-- TO DO --
Both the line containing "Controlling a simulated" and the line containing "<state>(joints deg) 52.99" are to be reproduced exactly, along with every line between them, and nothing more.

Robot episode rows
═══

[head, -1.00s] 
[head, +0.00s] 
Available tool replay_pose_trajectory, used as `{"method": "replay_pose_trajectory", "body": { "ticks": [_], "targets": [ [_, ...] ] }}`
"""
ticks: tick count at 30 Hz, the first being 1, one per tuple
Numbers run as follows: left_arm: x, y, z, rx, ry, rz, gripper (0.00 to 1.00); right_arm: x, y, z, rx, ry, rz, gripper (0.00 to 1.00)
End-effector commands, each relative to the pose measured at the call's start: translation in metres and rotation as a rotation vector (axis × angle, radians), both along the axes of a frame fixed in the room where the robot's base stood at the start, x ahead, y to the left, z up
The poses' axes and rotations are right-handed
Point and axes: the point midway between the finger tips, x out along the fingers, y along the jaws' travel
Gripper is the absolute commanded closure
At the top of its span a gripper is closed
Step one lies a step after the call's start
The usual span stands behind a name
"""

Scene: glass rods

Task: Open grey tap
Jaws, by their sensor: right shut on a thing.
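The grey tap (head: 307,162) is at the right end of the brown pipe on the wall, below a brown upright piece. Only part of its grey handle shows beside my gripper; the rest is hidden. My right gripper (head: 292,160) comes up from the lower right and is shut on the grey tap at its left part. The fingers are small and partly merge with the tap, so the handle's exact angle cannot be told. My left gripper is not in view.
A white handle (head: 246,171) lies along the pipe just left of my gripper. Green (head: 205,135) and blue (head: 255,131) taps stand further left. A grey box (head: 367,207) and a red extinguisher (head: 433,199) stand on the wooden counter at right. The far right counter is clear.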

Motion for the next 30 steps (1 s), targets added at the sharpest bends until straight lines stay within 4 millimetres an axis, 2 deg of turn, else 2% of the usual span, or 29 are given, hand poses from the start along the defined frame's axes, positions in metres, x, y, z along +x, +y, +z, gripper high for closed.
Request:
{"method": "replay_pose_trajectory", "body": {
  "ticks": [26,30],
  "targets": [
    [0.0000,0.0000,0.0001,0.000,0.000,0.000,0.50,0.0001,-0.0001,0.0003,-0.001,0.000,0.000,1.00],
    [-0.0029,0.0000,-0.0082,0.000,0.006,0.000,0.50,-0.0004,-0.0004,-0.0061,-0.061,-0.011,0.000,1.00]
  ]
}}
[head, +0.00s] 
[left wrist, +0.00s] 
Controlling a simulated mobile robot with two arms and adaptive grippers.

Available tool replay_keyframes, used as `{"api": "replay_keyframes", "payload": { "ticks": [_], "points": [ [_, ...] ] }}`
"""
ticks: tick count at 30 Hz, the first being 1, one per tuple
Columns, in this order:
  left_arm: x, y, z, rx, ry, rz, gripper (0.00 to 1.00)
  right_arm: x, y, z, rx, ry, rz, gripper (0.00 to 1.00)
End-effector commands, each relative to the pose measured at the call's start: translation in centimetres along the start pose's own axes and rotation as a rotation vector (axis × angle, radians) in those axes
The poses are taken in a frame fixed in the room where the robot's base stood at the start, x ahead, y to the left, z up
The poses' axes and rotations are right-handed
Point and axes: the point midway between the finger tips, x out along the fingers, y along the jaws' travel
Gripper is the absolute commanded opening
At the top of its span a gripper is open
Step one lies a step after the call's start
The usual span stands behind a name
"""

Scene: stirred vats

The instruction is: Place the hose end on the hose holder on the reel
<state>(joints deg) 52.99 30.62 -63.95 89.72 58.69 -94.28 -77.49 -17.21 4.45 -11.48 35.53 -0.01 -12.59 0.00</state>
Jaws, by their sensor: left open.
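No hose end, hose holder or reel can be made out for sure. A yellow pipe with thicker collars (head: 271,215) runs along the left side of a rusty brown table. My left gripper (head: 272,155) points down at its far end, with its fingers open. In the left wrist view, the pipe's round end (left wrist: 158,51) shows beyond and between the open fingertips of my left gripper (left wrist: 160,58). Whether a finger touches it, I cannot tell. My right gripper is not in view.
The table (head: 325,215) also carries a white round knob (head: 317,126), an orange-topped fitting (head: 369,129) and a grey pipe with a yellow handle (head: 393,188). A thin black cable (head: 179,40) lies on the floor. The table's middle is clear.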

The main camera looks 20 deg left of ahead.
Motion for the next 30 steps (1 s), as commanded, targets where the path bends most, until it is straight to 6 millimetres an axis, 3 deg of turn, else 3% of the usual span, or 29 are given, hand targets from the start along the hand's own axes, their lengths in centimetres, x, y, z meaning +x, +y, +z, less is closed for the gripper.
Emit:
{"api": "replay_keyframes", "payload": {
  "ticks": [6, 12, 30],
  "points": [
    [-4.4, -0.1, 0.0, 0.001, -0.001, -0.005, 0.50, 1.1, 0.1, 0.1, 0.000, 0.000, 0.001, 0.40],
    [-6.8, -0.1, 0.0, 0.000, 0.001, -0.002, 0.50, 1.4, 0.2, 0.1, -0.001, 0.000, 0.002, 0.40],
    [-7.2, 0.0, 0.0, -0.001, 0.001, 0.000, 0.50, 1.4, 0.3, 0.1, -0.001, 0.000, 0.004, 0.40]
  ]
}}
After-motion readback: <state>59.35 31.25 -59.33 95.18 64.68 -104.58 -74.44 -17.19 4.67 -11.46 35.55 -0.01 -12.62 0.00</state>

═══

-- SOLUTION --
Controlling a simulated mobile robot with two arms and adaptive grippers.

Available tool replay_keyframes, used as `{"api": "replay_keyframes", "payload": { "ticks": [_], "points": [ [_, ...] ] }}`
"""
ticks: tick count at 30 Hz, the first being 1, one per tuple
Columns, in this order:
  left_arm: x, y, z, rx, ry, rz, gripper (0.00 to 1.00)
  right_arm: x, y, z, rx, ry, rz, gripper (0.00 to 1.00)
End-effector commands, each relative to the pose measured at the call's start: translation in centimetres along the start pose's own axes and rotation as a rotation vector (axis × angle, radians) in those axes
The poses are taken in a frame fixed in the room where the robot's base stood at the start, x ahead, y to the left, z up
The poses' axes and rotations are right-handed
Point and axes: the point midway between the finger tips, x out along the fingers, y along the jaws' travel
Gripper is the absolute commanded opening
At the top of its span a gripper is open
Step one lies a step after the call's start
The usual span stands behind a name
"""

Scene: stirred vats

The instruction is: Place the hose end on the hose holder on the reel
<state>(joints deg) 52.99 30.62 -63.95 89.72 58.69 -94.28 -77.49 -17.21 4.45 -11.48 35.53 -0.01 -12.59 0.00</state>

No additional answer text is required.